Pero entonces, ¿cuáles derechos nos asisten con respecto a la lengua materna? Una obviedad es pensar que el primer y más elemental derecho es poder hablar en esa lengua que por destino fatal nos tocó en suerte… Sin embargo, esto no está garantizado para todos, no incluye a todos. Podemos y debemos imaginar la violencia que significa para un niño que ingresa al sistema escolar ser “callado”, “silenciado” en su lengua y avergonzado por ella. Un teórico ruso explicaba que la taciturnidad no es silencio como elección voluntaria de la ausencia de palabra, sino un impedimento externo que nos deja sin la posibilidad de la palabra.
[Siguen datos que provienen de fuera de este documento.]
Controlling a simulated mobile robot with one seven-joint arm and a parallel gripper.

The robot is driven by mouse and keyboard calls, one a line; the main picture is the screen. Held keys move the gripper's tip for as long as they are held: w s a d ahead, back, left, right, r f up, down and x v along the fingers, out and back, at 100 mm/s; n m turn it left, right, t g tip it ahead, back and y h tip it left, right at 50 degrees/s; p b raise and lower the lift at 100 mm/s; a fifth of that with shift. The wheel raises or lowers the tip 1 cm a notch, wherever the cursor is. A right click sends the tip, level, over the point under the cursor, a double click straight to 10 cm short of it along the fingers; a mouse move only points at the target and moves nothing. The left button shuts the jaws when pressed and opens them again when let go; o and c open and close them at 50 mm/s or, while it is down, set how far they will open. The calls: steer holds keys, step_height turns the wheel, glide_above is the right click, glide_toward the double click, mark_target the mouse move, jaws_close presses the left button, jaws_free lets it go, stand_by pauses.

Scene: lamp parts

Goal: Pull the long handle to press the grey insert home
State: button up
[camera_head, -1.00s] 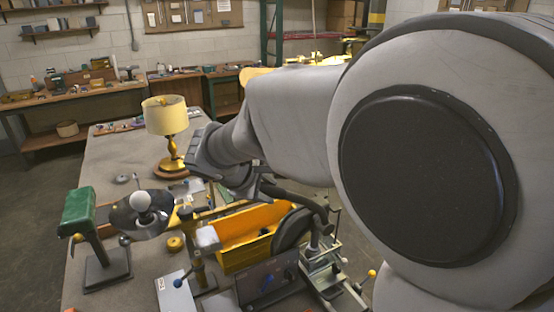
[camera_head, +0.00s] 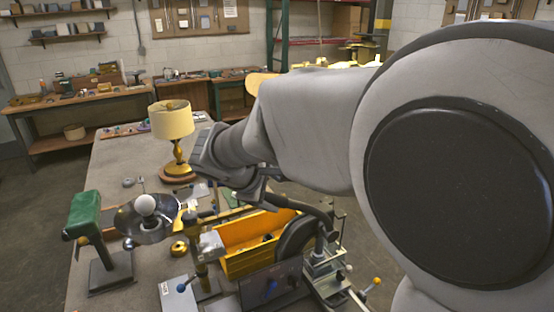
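My arm reaches in from the right, and its dark wrist is above the far side of the yellow bin. My gripper's fingertips are hidden behind the wrist and cannot be made out. A dark curved bar (camera_head: 300,207) runs right from below the wrist toward a metal fixture (camera_head: 322,262); I cannot tell whether it is the long handle or whether my gripper holds it.
A yellow bin (camera_head: 245,262) stands in front of my wrist, with a dark panel (camera_head: 272,284) before it. A brass lamp with a cream shade (camera_head: 172,121) stands farther back. A green-padded stand (camera_head: 85,216) and a bulb over a dark dish (camera_head: 147,228) are left.

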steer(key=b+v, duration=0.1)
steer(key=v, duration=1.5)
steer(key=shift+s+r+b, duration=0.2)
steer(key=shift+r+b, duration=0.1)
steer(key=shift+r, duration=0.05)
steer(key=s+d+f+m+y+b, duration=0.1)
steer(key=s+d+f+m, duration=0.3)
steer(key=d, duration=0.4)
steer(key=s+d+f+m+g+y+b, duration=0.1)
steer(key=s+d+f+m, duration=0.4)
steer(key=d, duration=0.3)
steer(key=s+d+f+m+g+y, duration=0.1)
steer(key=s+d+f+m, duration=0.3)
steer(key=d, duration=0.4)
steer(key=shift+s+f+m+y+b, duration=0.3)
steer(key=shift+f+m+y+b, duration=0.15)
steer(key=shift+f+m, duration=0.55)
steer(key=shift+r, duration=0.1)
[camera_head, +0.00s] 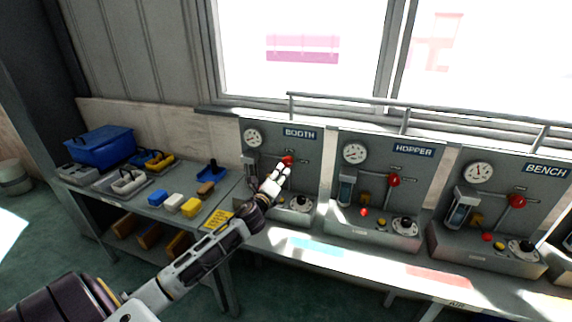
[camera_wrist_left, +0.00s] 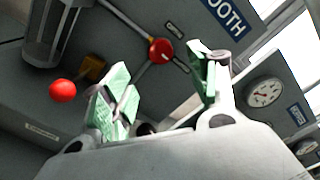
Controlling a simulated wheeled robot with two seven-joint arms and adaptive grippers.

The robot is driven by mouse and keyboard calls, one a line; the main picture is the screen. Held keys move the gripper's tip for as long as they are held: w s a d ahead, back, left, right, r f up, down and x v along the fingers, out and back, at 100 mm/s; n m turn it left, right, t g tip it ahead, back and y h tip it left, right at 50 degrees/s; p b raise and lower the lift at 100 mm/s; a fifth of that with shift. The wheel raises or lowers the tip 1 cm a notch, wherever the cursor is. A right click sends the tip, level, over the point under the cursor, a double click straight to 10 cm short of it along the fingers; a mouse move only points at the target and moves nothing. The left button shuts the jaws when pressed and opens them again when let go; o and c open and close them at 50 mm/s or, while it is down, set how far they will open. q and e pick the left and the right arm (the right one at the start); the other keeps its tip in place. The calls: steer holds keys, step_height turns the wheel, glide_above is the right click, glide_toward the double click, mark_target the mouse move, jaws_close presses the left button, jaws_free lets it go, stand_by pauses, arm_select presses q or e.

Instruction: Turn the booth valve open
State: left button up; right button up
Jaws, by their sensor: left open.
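The booth valve (camera_head: 287,160) is a red round hub on the grey booth panel, under the sign BOOTH (camera_head: 300,133). In the left wrist view the red hub (camera_wrist_left: 161,50) shows ahead of my fingers, with thin grey bars running out from it. Two small labels sit beside it. My left gripper (camera_head: 282,168) is just in front of the valve and partly covers it. In the wrist view my left gripper (camera_wrist_left: 160,88) is open, with green-padded fingers apart and the hub beyond the gap. I cannot tell whether a finger touches a bar. My right gripper is not in view.
Similar panels, hopper (camera_head: 379,175) and bench (camera_head: 490,215), stand to the right. A gauge (camera_wrist_left: 264,92), red ball (camera_wrist_left: 62,91) and glass cylinder (camera_wrist_left: 50,30) are near my gripper. A side table (camera_head: 130,205) at left holds a blue bin (camera_head: 100,146) and small parts.

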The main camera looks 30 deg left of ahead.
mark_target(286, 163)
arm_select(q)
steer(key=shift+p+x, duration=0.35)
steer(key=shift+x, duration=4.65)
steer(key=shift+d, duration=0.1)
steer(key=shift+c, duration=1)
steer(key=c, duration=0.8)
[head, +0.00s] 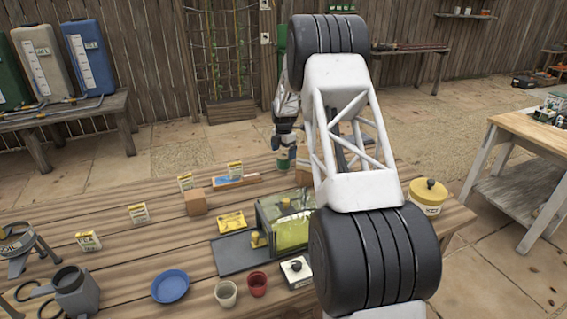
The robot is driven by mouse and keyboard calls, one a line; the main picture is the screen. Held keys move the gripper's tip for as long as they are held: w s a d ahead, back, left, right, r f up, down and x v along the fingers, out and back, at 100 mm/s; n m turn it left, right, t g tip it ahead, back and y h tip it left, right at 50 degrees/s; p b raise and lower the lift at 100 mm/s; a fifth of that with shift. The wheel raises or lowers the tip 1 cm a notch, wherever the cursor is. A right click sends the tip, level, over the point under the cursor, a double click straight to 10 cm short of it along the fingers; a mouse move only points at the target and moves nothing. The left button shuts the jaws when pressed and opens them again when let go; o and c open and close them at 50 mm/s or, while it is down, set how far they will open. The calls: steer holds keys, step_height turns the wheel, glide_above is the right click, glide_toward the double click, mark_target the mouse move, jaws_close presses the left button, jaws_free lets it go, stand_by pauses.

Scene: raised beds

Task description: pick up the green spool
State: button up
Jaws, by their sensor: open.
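A small green and pale cylinder (284,160), which looks like the green spool, stands toward the far side of the wooden table, left of my arm. My gripper (285,144) is directly over it in the picture, pointing down. The gripper is open. Its fingertips are small and dark here, and I cannot tell whether they are around the cylinder or just above it. My large white and black arm links cover the area to the right of it.
On the wooden table (160,235), a clear green-tinted box (290,232) stands nearer than the cylinder. A wooden block (195,202), a blue bowl (170,286), two small pots and a yellow-lidded tub (428,195) stand around.

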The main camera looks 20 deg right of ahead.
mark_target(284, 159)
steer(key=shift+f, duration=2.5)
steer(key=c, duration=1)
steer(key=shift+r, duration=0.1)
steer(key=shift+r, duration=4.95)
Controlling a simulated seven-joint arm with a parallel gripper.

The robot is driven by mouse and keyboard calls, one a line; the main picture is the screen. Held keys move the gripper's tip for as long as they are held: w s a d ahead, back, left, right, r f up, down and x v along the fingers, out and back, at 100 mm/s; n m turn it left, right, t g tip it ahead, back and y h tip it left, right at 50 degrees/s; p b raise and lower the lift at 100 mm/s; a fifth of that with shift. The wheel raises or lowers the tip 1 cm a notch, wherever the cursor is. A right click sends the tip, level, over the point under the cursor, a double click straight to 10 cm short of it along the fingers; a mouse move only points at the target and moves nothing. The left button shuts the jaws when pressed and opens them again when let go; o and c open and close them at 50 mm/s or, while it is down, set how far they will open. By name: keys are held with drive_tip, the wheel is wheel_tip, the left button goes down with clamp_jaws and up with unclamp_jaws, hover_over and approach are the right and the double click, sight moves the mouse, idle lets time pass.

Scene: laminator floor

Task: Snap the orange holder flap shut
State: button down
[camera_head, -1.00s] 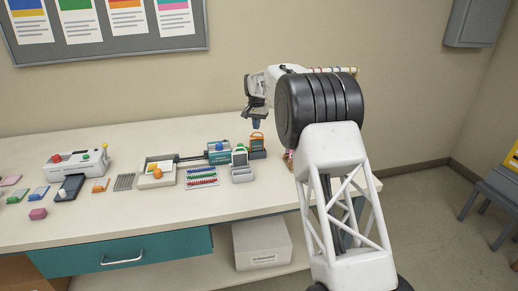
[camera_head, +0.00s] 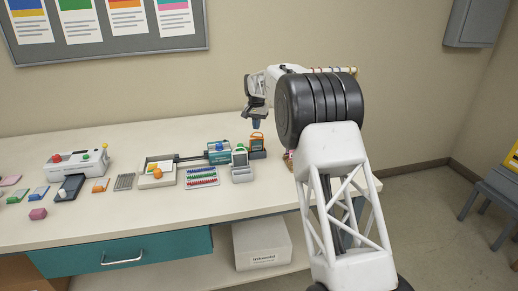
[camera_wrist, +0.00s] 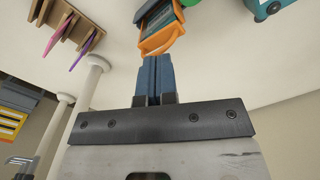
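The orange holder flap (camera_head: 257,138) stands at the top of a dark holder (camera_head: 258,155) towards the right end of the bench. In the wrist view the orange flap (camera_wrist: 162,40) shows as a frame tilted out from the holder (camera_wrist: 157,12), which has a teal and dark body. My gripper (camera_head: 256,124) points down just above the flap. In the wrist view my gripper's blue fingers (camera_wrist: 153,66) are pressed together with nothing seen between them. Their tips are close to the flap's near edge; I cannot tell whether they touch it.
A tray of coloured pieces (camera_head: 202,177) lies further left.

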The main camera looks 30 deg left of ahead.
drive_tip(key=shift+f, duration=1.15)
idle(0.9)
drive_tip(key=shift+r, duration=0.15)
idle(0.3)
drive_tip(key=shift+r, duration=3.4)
No es no tener nada para decir, es simplemente no poder hacerlo. Ser acallados, silenciados y estigmatizados genera taciturnidad. Sin ir más lejos, no es esto lo que sucede en muchos casos con las comunidades indígenas? O con los habitantes de los espacios fronterizos y sus dialectos híbridos, sus mezclas y entrecruzamientos?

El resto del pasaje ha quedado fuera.